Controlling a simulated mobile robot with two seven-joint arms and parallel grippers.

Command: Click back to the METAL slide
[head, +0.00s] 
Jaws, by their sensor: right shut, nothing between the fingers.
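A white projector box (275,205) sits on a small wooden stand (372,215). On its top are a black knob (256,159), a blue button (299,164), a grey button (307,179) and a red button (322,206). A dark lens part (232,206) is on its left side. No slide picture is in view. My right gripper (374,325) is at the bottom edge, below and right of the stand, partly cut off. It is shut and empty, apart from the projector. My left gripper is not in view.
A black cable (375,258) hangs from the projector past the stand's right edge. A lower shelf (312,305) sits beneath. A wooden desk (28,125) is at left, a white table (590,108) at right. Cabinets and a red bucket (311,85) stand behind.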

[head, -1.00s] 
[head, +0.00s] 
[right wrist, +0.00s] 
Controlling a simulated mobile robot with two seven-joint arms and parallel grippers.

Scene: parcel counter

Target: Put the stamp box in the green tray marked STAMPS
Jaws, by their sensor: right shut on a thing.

| WHAT NEEDS TO BE DONE |
From the listing above, extract every line exactly as it stands.

| ANSWER BELOW |
Controlling a simulated mobile robot with two seven-joint arms and parallel grippers.

Command: Click back to the METAL slide
[head, +0.00s] 
Jaws, by their sensor: right shut, nothing between the fingers.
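A white projector box (275,205) sits on a small wooden stand (372,215). On its top are a black knob (256,159), a blue button (299,164), a grey button (307,179) and a red button (322,206). A dark lens part (232,206) is on its left side. No slide picture is in view. My right gripper (374,325) is at the bottom edge, below and right of the stand, partly cut off. It is shut and empty, apart from the projector. My left gripper is not in view.
A black cable (375,258) hangs from the projector past the stand's right edge. A lower shelf (312,305) sits beneath. A wooden desk (28,125) is at left, a white table (590,108) at right. Cabinets and a red bucket (311,85) stand behind.

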[head, -1.00s] 
[head, +0.00s] 
[right wrist, +0.00s] 
Controlling a simulated mobile robot with two seven-joint arms and parallel grippers.

Scene: parcel counter

Target: Put the stamp box in the green tray marked STAMPS
Jaws, by their sensor: right shut on a thing.

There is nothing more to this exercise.